I usually will try and find sheets that have been made in India or use Egyptian cotton as they tend to be of higher quality plus hold the dye well. Higher thread counts are also important so anything between 600-1000 threads per square inch. They wear better over time by getting softer. I’ve not had any issues with the tighter weave from them when quilting.



I have had several people ask how I line up the pieced backings to make sure they are straight. If you want to make a pieced backing but not hassle with keeping it lined up during the basting process I would send it out to a quilter. My quilter (Kaitlyn from Knot and Thread) has done several for me with pieced backings and all have come back perfect.
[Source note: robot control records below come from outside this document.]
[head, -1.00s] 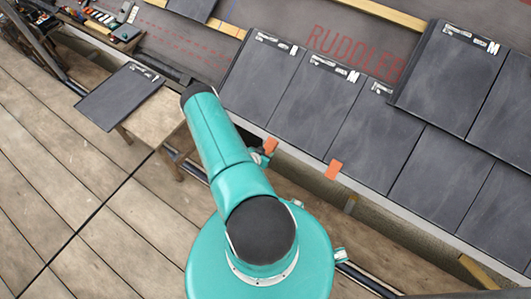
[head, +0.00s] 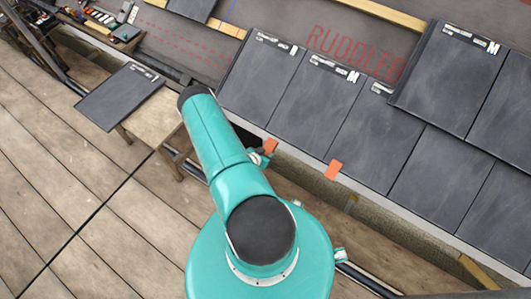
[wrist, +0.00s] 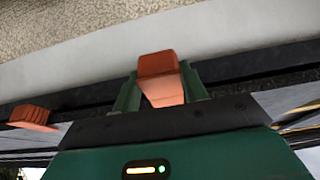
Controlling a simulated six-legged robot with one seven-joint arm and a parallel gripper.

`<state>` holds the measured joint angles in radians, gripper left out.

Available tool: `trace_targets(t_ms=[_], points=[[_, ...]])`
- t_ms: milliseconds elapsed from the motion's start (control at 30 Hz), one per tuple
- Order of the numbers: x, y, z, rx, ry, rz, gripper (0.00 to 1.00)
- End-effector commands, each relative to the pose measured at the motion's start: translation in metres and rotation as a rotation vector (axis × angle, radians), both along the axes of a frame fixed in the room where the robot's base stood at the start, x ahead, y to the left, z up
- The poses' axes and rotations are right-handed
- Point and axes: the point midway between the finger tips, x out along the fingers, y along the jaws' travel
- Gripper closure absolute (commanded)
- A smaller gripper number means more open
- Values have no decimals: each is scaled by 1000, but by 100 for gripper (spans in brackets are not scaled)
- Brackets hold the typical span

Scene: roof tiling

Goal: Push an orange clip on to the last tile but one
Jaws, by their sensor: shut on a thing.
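My gripper (wrist: 161,92) is shut on an orange clip (wrist: 157,63), its green fingers on either side of it. In the head view this clip (head: 271,146) is at the lower edge of the tiles, near the joint between the leftmost tile (head: 260,75) of the bottom row and the last tile but one (head: 314,105). I cannot tell whether it is fully seated. A second orange clip (head: 333,169) sits along the same edge to the right; it also shows in the wrist view (wrist: 32,116). My arm hides part of the gripper in the head view.
More dark tiles (head: 450,75) lie to the right, some in an overlapping upper row. A loose tile (head: 120,95) rests on a wooden stand (head: 152,122) at left. A tray of tools (head: 110,25) is at the far left. The plank floor (head: 60,180) is clear at lower left.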

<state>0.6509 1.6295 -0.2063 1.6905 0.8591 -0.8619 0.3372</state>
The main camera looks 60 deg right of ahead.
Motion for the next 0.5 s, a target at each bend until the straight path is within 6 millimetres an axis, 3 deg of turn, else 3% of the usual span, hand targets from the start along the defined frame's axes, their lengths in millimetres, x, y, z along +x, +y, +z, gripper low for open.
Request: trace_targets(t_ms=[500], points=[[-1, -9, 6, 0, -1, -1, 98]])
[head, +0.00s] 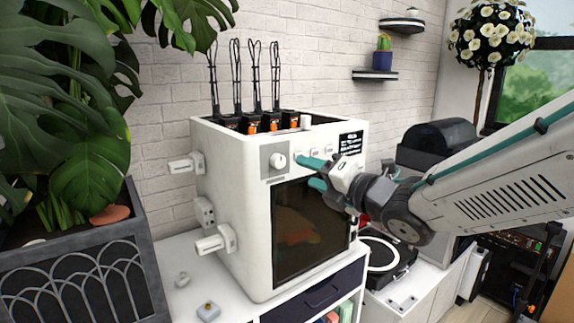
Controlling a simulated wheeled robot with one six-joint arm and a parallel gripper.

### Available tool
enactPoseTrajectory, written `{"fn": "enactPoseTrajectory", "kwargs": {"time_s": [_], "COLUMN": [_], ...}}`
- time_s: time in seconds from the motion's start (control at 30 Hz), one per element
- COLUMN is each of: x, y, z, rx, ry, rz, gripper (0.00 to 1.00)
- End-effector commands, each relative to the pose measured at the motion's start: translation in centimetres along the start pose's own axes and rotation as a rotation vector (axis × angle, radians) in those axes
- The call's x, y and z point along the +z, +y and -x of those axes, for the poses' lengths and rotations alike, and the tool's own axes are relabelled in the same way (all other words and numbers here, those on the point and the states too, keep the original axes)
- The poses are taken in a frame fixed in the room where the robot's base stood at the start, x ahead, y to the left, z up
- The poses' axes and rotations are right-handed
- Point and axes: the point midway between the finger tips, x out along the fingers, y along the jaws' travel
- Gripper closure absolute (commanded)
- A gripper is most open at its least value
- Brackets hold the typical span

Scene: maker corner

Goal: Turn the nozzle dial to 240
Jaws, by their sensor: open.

If you are basting it at home I would suggest basting on the floor so the whole thing can be laid out flat (instead of say a table). Tape the backing down very well so it doesn’t shift. Start by lining up the quilt top with the pieced backing. I usually feel with my fingers for the seams or pull back the batting and quilt top to line up the seams.

I have also used tape as markers before. I put tape on the floor as a guide of where I want a quilt top to lay specifically down based on where I had previously taped the backing.


Thank you Shelby! Your ideas here are fabulous. I’m in that predicament right now. I rarely buy yardages for backing. Scouting clearance sales is a great idea.
Premium muslin is one I’ve used a few times. Although it usually only comes in natural or white. So I use strips or make Flying Geese to piece in between, horizontal usual. Gives it a kick of color.

Diane B

What I still struggle with is how to ensure that the front and back are lined up properly. For instance, how did you line up the backing you showed as “Get Scrappy” to ensure they were both straight?

Ruth Weir

This is somewhat along the lines of “Get Scrappy” but I have found that because I gravitate toward “fat quarter friendly” quilt projects, I buy the entire bundle of a particular line, and then have enough scraps (with, as it usually turns out, 2 yards or so of background) to make another quilt. So I have found that a quilt top can also be a backing, and then the quilt becomes reversible. It also jump-starts my creativity to figure out how I can best use all of my remaining fabric in a pleasing way—it’s like trying to solve a fun fabric puzzle.